The argument is that people will slow down, but not spend extra time in the intersection. From an urban design perspective, however, the roundabout definitely lowers intelligibility (ease of reading and understanding the urban situation) for people who are unfamiliar with the area.
If you want traffic to slow down, why not try the softer approaches first? Why not educate people about the much more severe consequences of striking a child at a very slow rate of speed versus at 30 miles per hour? Why not talk to people about a more leisurely lifestyle? Why not create popular destinations closer to home, so that less time is needed on the road in the first place?
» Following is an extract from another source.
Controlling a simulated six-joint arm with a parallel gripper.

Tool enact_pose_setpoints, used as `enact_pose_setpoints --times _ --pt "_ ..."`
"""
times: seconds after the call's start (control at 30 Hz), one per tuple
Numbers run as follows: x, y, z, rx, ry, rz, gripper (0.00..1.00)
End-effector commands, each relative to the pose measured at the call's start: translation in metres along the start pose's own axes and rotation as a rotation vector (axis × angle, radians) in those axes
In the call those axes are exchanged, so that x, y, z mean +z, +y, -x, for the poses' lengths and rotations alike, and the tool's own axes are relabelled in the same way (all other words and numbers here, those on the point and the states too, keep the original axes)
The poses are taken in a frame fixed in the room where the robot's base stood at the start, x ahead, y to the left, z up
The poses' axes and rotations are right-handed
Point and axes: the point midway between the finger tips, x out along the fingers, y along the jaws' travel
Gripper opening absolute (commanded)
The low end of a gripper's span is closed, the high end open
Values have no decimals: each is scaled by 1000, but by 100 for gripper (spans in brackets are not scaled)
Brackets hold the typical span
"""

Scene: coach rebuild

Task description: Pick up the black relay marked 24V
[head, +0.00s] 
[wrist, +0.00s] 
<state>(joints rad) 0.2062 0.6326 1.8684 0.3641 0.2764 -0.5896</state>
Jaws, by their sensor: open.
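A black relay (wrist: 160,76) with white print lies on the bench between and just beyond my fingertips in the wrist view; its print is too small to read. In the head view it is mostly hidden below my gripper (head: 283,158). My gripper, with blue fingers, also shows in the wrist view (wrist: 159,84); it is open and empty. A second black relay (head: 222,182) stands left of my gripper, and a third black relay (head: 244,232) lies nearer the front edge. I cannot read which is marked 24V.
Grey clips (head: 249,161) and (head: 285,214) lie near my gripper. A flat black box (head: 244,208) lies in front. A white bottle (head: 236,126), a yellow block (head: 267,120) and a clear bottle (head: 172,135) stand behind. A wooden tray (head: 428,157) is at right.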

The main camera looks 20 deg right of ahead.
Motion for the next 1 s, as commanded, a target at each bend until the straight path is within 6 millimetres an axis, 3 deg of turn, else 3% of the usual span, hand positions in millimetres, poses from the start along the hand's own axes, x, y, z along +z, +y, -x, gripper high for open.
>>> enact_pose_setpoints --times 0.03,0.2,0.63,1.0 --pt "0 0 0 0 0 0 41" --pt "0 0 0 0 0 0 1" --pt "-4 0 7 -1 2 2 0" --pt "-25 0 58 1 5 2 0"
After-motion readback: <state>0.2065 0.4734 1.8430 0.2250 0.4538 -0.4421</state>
Why not emphasize commercial district revitalization so that it is more fun and more functional to walk to shopping?
Think about making a walkable community, making it easier for developers to propose mixed-use development, and requiring new large developments in your region to follow a new urbanist format.
Incidentally the examples in the paragraph above are instances of the second major approach to traffic calming, which is reducing traffic volume.
Work on helping every household lead a more balanced life, and every individual having less excess aggression that they need to express through their automobile. While your public works department employees weren't trained in anger management, it's really worthwhile to re-think how you're approaching particular problems so that you work on the real root cause.
If all of this fails, take a look at your street hierarchy at the municipal level. Check to see if you are improperly classifying streets and their function. Perhaps you can rethink how you are encouraging people to drive in the direction of a major, higher-speed road. Perhaps instead of channeling everyone toward the same larger road, you want to work on greater connectivity of minor streets so that the traffic is dispersed rather than concentrated.
Install traffic calming measures if you must, but think carefully about the unintended consequences for a neighborhood.